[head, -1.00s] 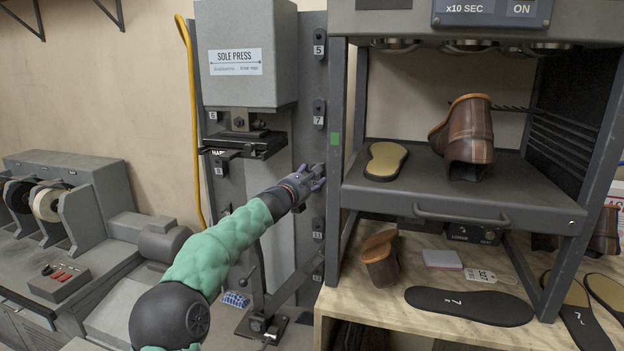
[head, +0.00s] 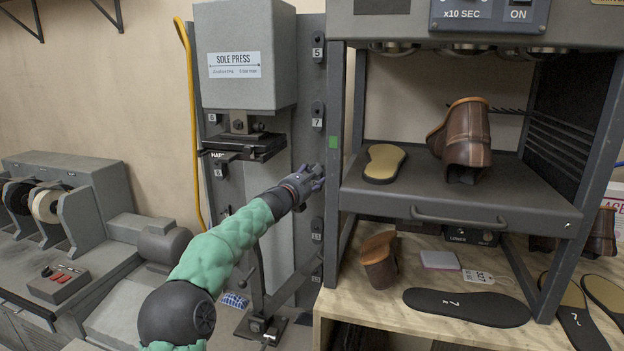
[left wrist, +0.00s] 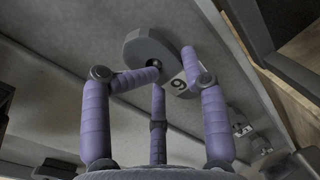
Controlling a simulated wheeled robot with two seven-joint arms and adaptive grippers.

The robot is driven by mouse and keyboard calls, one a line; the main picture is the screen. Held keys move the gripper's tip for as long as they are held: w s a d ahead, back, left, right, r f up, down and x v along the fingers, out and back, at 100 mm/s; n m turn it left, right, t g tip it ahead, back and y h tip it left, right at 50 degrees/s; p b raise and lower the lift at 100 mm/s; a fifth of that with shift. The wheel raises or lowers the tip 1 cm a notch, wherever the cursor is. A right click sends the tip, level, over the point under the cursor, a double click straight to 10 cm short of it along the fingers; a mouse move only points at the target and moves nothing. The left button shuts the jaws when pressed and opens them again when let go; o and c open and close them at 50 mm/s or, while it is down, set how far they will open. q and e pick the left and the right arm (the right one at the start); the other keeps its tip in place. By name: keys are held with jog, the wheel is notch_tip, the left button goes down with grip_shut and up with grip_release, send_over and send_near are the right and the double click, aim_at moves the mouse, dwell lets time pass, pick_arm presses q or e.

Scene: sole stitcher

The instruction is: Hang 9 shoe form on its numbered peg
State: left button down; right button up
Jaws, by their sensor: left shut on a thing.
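My left gripper (head: 312,178) is at the grey peg panel (head: 306,80), between the number 7 plate (head: 318,122) and the number 11 plate (head: 316,237). In the left wrist view its purple fingers (left wrist: 165,82) are closed around a grey rounded piece (left wrist: 148,45), which appears to be the shoe form. In the head view the gripper hides the form. My right gripper is not in view.
A metal rack with a shelf (head: 450,195) stands just right of the gripper, its post close by. A brown boot (head: 465,140) and a tan insole (head: 384,163) lie on it. The sole press (head: 245,60) is above left. Black soles (head: 467,306) lie on the bench.

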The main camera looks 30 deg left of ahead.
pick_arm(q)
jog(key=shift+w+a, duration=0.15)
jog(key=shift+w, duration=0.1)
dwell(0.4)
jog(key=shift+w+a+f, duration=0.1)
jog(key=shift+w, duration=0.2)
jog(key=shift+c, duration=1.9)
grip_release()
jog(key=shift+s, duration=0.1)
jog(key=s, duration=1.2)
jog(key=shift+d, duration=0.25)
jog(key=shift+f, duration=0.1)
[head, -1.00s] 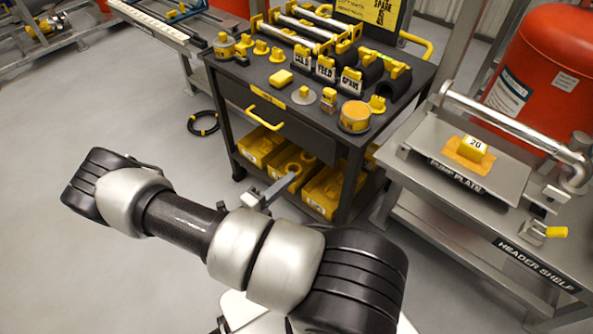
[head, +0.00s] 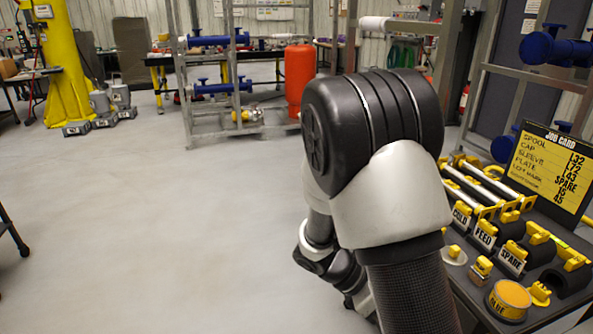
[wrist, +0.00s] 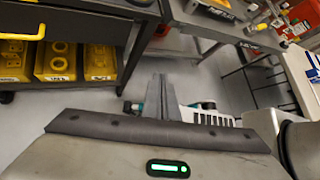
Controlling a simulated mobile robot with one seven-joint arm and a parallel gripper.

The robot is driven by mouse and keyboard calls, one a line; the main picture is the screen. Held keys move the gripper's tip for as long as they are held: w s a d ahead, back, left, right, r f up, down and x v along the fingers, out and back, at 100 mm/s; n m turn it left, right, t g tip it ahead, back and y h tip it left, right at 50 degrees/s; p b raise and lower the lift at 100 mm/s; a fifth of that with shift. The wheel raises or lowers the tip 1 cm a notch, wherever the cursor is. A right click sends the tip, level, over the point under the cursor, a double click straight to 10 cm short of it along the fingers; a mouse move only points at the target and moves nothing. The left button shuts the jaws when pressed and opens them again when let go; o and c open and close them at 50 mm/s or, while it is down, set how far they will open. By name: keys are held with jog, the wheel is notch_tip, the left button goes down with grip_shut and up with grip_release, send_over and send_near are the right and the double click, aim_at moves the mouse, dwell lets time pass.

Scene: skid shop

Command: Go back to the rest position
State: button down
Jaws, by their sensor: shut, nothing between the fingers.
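My gripper (wrist: 161,84) shows in the wrist view with its two grey fingers together and nothing between them. It points toward the floor between the black cart and a grey metal bench. In the head view my arm is folded in the middle and right of the picture, and the gripper is hidden behind the arm links. The black cart (head: 465,318) stands at the lower right, close beside my arm in the picture.
The cart carries a yellow job card (head: 545,165), labelled black holders and a round yellow tin (head: 509,299). Yellow bins (wrist: 55,62) sit on its lower shelf. A red tank (head: 299,80) and a grey pipe rack (head: 188,105) stand farther back. Grey floor (head: 130,220) is clear at left.

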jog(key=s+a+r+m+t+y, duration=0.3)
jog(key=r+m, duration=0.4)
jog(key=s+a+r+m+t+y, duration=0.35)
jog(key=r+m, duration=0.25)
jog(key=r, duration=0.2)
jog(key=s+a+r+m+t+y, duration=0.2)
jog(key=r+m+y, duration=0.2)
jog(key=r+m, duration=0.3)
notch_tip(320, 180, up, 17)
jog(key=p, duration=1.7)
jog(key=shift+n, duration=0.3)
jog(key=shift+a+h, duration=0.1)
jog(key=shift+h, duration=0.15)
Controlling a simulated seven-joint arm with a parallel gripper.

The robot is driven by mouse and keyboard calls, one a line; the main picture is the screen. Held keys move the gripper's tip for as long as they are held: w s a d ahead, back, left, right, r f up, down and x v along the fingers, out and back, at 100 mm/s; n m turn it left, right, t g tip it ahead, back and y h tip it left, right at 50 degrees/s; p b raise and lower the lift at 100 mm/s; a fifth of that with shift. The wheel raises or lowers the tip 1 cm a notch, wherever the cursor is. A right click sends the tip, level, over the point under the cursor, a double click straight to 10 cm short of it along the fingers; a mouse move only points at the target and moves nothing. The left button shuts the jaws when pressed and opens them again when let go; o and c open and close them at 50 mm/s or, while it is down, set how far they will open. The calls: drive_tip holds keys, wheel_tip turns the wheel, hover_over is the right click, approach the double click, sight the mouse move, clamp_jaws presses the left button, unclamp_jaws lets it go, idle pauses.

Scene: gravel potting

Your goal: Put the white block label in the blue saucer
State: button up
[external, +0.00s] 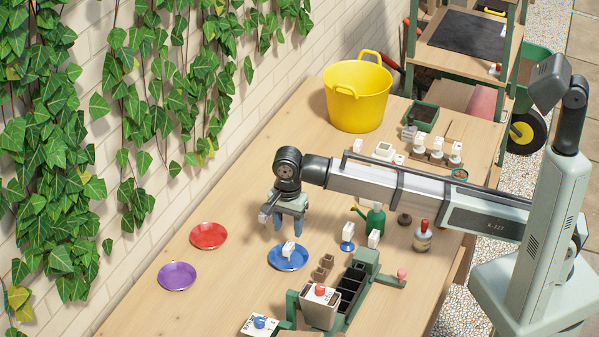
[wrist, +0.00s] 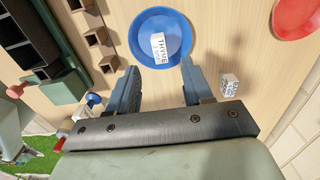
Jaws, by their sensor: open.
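The blue saucer (external: 273,262) sits on the wooden table, and it also shows in the wrist view (wrist: 139,39). A white block label (external: 288,249) with dark lettering that looks like THYME (wrist: 158,46) is inside the saucer. My gripper (external: 281,224) is open and empty, a little above and behind the saucer. In the wrist view its two fingers (wrist: 158,84) are spread, with the saucer beyond them. Another small white lettered block (wrist: 230,85) stands on the table right of the fingers.
A red saucer (external: 208,236) and a purple saucer (external: 177,276) lie to the left. Small brown pots (external: 322,269), a green tray holder (external: 365,261) and a blue-based white piece (external: 347,238) are to the right. A yellow bucket (external: 357,96) stands at the back.

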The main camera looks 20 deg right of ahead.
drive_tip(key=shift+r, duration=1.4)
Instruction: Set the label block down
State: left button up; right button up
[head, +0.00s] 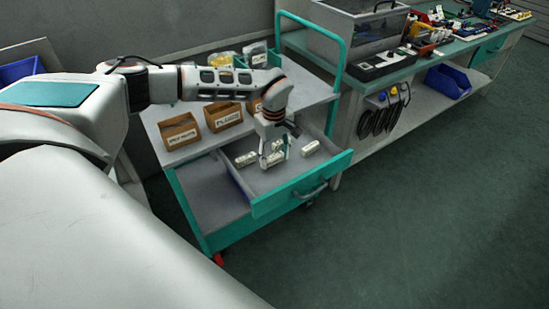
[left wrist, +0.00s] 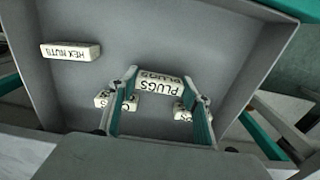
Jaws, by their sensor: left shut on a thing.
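My left gripper (head: 276,148) reaches down into the open drawer (head: 300,194) of the cart. In the left wrist view its fingers (left wrist: 160,80) are shut on a white label block reading PLUGS (left wrist: 160,84), which lies across between the fingertips. Whether this block touches the drawer floor I cannot tell. A white HEX NUTS block (left wrist: 70,51) lies apart in the drawer. More white lettering shows beside the left finger (left wrist: 103,99) and right finger (left wrist: 182,113), partly hidden. In the head view white blocks lie at the drawer's left (head: 246,158) and right (head: 310,148). My right gripper is not visible.
Brown label-fronted bins (head: 180,131) stand on the cart top (head: 160,112), with small bags (head: 256,53) behind. The drawer walls surround the gripper. A workbench (head: 455,45) with tools and a blue bin (head: 448,82) stands to the right. The floor in front is clear.

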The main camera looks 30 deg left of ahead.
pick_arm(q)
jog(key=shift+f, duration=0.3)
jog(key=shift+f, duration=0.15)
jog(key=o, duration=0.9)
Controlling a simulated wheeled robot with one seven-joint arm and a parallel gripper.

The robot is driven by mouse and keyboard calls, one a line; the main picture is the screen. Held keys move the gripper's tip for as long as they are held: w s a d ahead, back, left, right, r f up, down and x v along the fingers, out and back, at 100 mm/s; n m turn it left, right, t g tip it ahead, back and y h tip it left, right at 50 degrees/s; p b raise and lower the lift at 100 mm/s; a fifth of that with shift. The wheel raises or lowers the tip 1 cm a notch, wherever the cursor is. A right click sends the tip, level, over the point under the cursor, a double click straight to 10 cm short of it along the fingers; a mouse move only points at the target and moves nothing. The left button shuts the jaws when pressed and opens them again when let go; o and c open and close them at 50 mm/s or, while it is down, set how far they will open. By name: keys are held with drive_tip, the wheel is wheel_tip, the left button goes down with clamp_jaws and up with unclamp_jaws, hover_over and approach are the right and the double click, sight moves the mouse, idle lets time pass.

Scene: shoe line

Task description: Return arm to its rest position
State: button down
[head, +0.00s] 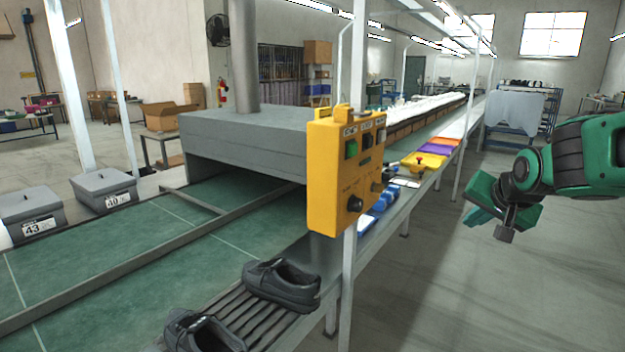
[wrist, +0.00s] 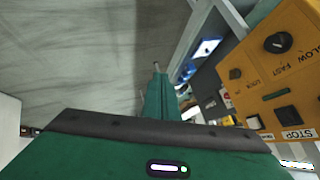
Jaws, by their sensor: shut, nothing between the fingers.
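My arm (head: 585,155), green with dark joints, reaches in from the right edge of the head view. My gripper (head: 476,214) hangs in open air over the floor, to the right of the line and clear of it. In the wrist view the slim green fingers of my gripper (wrist: 157,72) are together with nothing between them. The yellow control box (head: 345,170) is left of my gripper, apart from it. It shows upside down at the right of the wrist view (wrist: 280,75), with SLOW, FAST and STOP labels.
Two dark shoes (head: 281,287) (head: 200,333) stand on the roller rack at the front. A white post (head: 348,290) stands under the control box. Grey lidded boxes (head: 104,188) (head: 28,213) sit beside the green belt (head: 120,250). The grey floor (head: 530,290) around my gripper is clear.

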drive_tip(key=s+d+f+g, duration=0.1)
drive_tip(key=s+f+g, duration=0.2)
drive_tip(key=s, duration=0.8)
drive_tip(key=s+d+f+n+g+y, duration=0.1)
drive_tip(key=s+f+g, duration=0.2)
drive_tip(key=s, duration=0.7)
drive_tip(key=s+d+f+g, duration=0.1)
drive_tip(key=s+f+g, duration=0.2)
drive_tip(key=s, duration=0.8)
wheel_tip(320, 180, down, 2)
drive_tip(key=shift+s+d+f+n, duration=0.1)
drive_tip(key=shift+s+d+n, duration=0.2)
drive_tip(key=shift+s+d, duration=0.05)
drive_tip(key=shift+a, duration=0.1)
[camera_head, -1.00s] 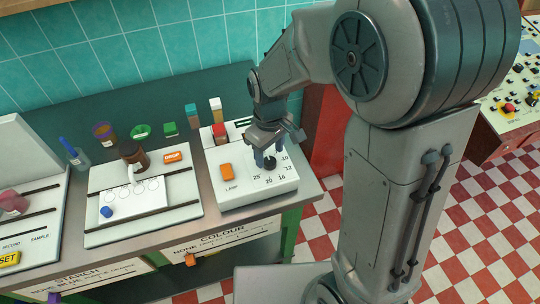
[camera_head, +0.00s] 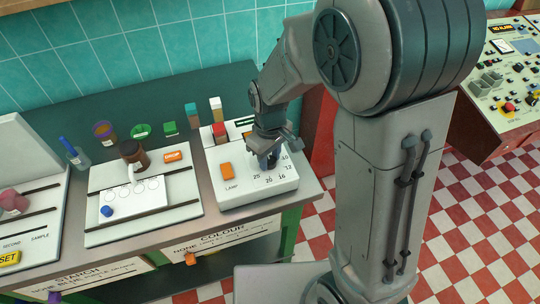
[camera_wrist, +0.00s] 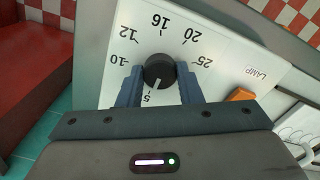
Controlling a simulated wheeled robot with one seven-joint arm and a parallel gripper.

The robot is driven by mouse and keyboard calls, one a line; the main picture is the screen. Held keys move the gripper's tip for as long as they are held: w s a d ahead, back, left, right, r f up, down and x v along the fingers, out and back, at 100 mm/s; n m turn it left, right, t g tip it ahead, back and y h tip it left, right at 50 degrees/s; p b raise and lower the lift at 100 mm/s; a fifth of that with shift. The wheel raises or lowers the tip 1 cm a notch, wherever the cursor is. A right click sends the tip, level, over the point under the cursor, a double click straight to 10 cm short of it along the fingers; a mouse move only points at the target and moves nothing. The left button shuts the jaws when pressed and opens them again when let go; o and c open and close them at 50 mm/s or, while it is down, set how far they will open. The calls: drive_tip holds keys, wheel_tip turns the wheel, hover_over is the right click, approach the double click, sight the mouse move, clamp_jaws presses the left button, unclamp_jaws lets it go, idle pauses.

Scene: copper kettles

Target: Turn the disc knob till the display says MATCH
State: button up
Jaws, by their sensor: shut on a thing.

- - -

▸ Given request:
Leave out any pictures and return exactly the lines from the beginning of the data through the line with "State: left button down; right button up", inclusive.

▸ Task result:
[head, -1.00s] 
[head, +0.00s] 
[left wrist, +0.00s] 
Controlling a simulated wheeled robot with two seven-joint arms and adaptive grippers.

The robot is driven by mouse and keyboard calls, one a line; the main picture is the screen. Held keys move the gripper's tip for as long as they are held: w s a d ahead, back, left, right, r f up, down and x v along the fingers, out and back, at 100 mm/s; n m turn it left, right, t g tip it ahead, back and y h tip it left, right at 50 degrees/s; p b raise and lower the lift at 100 mm/s; a fifth of that with shift. The wheel raises or lowers the tip 1 cm a notch, wherever the cursor is. A right click sends the tip, level, over the point under the cursor, a double click straight to 10 cm short of it along the fingers; a mouse move only points at the target and moves nothing. The left button shuts the jaws when pressed and opens them again when let go; o and c open and close them at 50 mm/s or, while it is down, set how far they will open. q and e pick the left and the right arm (the right one at the start); the other keeps its tip in place. By name: keys are held with jog, the wheel is notch_tip, the left button goes down with grip_shut and up with grip_release, send_over and send_near are the right and the double click, aim_at moves the mouse, dwell lets time pass, pick_arm presses q or e.

Scene: sole stitcher

The instruction is: Hang 9 shoe form on its numbered peg
State: left button down; right button up

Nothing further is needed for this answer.